As UC Regents gear up to vote on systemwide fee increases tomorrow and Thursday, an unknown number of Berkeley law students are supporting workers at the picket line. [The proposal on the table would see fees increase by about 22 percent for Berkeley law students in 2010-11 over the prior year. See Page 8 of this (.pdf)]
More than 20 law classes have been cancelled, rescheduled or moved off campus for the two-day strike, according to Nancy Reiko Kato, a Berkeley Law staffer who’s going on strike tomorrow.
The media gets it wrong, the dean insists. You should talk, students reply. (After the jump .. )

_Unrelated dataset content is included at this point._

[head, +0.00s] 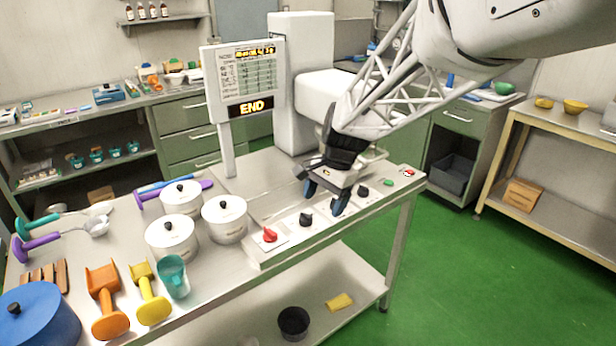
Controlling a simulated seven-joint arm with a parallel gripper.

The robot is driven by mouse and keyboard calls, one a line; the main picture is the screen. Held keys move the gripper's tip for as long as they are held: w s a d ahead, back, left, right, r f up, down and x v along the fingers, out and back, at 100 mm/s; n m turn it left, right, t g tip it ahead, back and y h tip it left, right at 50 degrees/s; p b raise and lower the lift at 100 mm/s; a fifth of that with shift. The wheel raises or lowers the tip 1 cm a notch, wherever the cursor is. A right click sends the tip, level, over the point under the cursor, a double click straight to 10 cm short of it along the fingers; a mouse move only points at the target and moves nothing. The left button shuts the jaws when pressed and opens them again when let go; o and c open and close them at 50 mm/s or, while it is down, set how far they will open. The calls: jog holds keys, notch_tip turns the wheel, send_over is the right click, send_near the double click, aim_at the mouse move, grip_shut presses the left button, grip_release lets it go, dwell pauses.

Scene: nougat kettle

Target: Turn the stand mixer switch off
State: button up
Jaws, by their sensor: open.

Dean Chris Edley appeared to downplay the magnitude of the increases in a Nov. 16 email addressed to the Boalt On-Campus Community. He stressed that the UC Board of Regents in their meeting this week would adopt tuition increases for all UC students by raising the “registration and education fees” for the spring semester, which for Berkeley law students would mean a $579 increase. He went on to bash a local paper for its reporting, which he called misleading: “The San Francisco Chronicle, quite characteristically, wrote a confused story that gave many people the mistaken impression that far larger increases are at issue,” Edley wrote in his email.
He also chides Boalt faculty to keep in mind that there will be law students who will expect their classes to meet as scheduled.
A recently formed organization lashed back today. In an open letter (.pdf) from the Berkeley Law Organizing Committee, supporters of the strike wrote that in his email, Edley “obscured the facts and gave a misleading impression about the proposal expected to be approved” by the regents this week and “created confusion around the strike and minimized the significance of the ongoing labor dispute.”
(Far be it for us to skip the nuances, but the document linked to the second paragraph above shows Berkeley Law fees rising from $25,659 in the 2009-'10 year to $31,355 a year later.)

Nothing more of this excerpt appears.